Richard Dosumu

Richard Dosumu is a cybersecurity practitioner, Founder at OctaTech, and an independent researcher focused on practical security in real-world environments. He holds an MSc in Cyber Security & Human Factors and writes educational cybersecurity content on Medium and LinkedIn, with a particular interest in making security guidance usable under operational pressure. His published research spans the intersection of AI, cybersecurity, and Industry 4.0/manufacturing, exploring how modern systems introduce new risks and control challenges. He is also involved with the OWASP Bristol organising community and is committed to sharing actionable, defensible approaches that teams can implement without disrupting critical operations.


Session

04-10
10:00
20min
Fixing the Front Door: Securing OT Remote Access Without Killing Production
Richard Dosumu

Remote access keeps OT environments running, but it also concentrates risk. Many incidents do not start with a sophisticated Programmable Logic Controller (PLC) exploit. They start at the “front door”: vendor VPNs, jump hosts, shared support accounts, and rushed identity checks during outages. According to the SANS State of ICS/OT Security 2025 findings, about half of ICS/OT incidents begin with unauthorised external access, often through third-party remote maintenance.
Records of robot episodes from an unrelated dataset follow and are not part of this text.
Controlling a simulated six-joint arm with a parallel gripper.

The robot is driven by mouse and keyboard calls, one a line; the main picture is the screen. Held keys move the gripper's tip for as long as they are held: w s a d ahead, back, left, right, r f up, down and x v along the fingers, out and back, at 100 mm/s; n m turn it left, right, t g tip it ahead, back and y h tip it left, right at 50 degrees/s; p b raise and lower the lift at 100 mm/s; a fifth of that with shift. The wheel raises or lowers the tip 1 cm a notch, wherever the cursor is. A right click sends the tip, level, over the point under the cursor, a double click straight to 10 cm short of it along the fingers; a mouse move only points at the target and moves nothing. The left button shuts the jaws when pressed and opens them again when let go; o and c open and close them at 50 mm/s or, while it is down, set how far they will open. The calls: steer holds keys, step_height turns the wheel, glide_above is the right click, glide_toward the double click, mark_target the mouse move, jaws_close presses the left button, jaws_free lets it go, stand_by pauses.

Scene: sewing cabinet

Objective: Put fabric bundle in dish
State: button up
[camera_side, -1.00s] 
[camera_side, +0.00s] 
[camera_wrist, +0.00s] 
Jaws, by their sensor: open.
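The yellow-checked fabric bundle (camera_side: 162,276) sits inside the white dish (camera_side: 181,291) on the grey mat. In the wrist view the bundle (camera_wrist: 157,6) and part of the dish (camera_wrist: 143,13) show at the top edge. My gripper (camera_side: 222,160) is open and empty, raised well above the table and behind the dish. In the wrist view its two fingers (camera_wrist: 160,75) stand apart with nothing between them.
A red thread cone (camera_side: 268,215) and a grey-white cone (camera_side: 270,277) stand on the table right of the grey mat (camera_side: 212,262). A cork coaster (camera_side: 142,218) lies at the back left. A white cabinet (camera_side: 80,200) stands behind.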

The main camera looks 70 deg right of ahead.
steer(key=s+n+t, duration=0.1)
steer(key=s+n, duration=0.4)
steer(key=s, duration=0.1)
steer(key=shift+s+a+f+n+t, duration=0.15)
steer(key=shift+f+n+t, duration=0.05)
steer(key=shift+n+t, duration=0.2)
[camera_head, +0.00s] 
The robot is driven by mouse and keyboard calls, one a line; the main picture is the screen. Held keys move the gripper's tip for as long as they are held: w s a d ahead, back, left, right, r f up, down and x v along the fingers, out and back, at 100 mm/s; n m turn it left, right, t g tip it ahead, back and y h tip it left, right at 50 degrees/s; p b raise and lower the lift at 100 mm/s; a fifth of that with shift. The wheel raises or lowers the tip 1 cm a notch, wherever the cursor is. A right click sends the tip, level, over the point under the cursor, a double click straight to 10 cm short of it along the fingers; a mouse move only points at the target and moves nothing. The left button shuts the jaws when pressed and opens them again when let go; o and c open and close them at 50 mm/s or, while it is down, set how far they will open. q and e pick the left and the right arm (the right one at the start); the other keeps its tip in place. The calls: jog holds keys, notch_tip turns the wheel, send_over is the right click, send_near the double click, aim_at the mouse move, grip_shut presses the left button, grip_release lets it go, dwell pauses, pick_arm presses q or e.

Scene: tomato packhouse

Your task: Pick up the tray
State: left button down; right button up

This 20-minute talk shows how to secure OT remote support without breaking production. Using a simple “front door path” diagram (Vendor → Remote Access → Jump Host → Engineering/HMI), we cover two repeatable failure areas: 1) remote access pathways that become broader or more permanent than intended, and 2) identity/support workflows that expand access under operational pressure. For each, we pair the risk with practical controls that work in legacy OT environments: time-boxed vendor access, least-privilege support identities, and a safety-aware “normal vs emergency” access lane that preserves availability while improving accountability.

We close with three high-fidelity monitoring signals you can implement even in legacy OT environments: authentication anomalies, interactive remote logons, and privilege/role changes. I’ll map these signals to common jump-host and remote-access setups, and include one worked example from Windows event logs (e.g., 4624/4625, RDP logon type 10, 4728/4732). We finish with an actionable OT access plan that attendees can apply immediately.